Given problem:
Print the lines starting at the line containing "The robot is" and ending at the line containing "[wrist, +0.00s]", exactly and in full, without the pictures.

Supplied material:
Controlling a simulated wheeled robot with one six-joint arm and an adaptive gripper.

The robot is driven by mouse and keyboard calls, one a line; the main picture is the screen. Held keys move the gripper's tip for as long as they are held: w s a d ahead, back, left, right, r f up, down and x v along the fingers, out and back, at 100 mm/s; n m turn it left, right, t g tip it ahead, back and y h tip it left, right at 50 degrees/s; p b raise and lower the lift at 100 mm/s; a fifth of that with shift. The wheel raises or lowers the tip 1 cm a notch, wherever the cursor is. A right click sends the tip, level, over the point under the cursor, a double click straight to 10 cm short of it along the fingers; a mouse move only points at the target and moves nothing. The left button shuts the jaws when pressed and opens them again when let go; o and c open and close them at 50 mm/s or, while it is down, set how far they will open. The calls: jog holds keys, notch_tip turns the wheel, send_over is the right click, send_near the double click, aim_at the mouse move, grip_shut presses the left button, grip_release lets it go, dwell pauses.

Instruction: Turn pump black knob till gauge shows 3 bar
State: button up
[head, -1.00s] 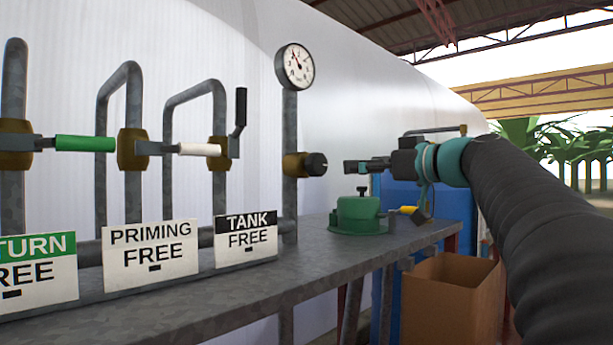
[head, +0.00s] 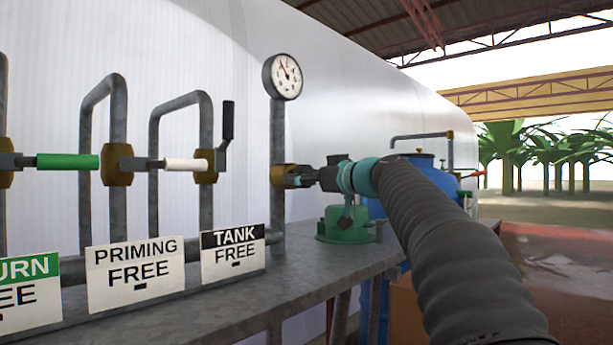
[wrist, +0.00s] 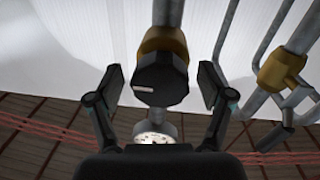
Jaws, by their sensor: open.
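The black knob (wrist: 160,80) has a pale line on its face and sits on a brass valve body (wrist: 163,45). In the wrist view it lies between the two fingers of my gripper (wrist: 160,72), with a gap on each side. In the head view my gripper (head: 302,178) is at the brass body (head: 278,176) and hides most of the knob. The round white gauge (head: 283,76) stands on the pipe above it, needle pointing up and slightly left; its numbers are too small to read. The gauge also shows partly in the wrist view (wrist: 155,137).
Left of the knob are pipes with a black lever (head: 228,120), a white handle (head: 186,165) and a green handle (head: 68,161). Signs, including TANK FREE (head: 233,252), stand on the grey bench (head: 300,277). A green device (head: 345,222) sits below my gripper. A blue barrel (head: 425,180) is behind.

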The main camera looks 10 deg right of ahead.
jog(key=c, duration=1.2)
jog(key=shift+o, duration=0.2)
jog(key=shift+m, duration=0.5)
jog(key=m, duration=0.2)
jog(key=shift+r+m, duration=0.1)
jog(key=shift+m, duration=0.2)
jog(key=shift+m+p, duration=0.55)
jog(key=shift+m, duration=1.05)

Task result:
The robot is driven by mouse and keyboard calls, one a line; the main picture is the screen. Held keys move the gripper's tip for as long as they are held: w s a d ahead, back, left, right, r f up, down and x v along the fingers, out and back, at 100 mm/s; n m turn it left, right, t g tip it ahead, back and y h tip it left, right at 50 degrees/s; p b raise and lower the lift at 100 mm/s; a fifth of that with shift. The wheel raises or lowers the tip 1 cm a notch, wherever the cursor is. A right click sends the tip, level, over the point under the cursor, a double click straight to 10 cm short of it along the fingers; a mouse move only points at the target and moves nothing. The left button shuts the jaws when pressed and opens them again when let go; o and c open and close them at 50 mm/s or, while it is down, set how far they will open. The calls: jog holds keys, notch_tip turns the wheel, send_over is the right click, send_near the double click, aim_at the mouse move, grip_shut presses the left button, grip_release lets it go, dwell pauses.

Instruction: Turn pump black knob till gauge shows 3 bar
State: button up
[head, -1.00s] 
[head, +0.00s] 
[wrist, +0.00s] 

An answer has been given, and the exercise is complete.